» Goal
From the line that holds "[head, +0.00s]" down to the last line of the listing below, reproduce each line exactly and nothing more, omitting pictures.

☆ ☆ ☆ ☆

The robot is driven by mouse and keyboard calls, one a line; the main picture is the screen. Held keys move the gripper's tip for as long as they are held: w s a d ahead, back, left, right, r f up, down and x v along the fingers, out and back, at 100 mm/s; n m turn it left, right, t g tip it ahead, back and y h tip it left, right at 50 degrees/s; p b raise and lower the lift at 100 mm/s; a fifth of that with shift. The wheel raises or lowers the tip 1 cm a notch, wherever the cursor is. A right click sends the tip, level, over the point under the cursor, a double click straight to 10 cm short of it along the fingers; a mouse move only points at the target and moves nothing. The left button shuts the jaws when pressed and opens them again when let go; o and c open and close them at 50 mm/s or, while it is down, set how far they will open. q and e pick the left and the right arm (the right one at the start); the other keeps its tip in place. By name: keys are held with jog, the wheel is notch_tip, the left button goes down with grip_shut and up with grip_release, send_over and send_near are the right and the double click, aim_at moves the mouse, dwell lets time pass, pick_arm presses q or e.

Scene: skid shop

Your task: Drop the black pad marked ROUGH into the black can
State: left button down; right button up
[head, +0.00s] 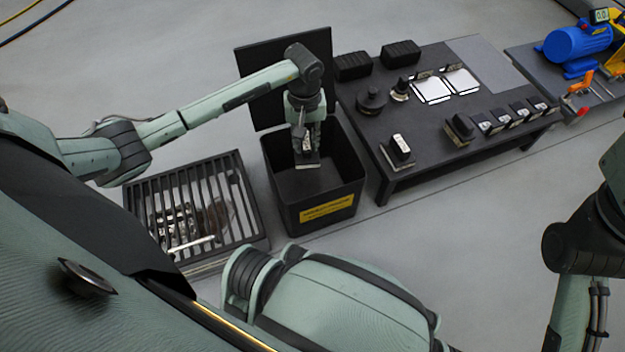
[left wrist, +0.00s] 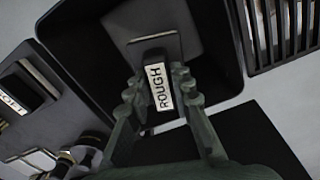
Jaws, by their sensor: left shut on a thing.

☆ ☆ ☆ ☆

» The result
[head, +0.00s] 
[left wrist, +0.00s] 
Jaws, by their sensor: left shut on a thing.

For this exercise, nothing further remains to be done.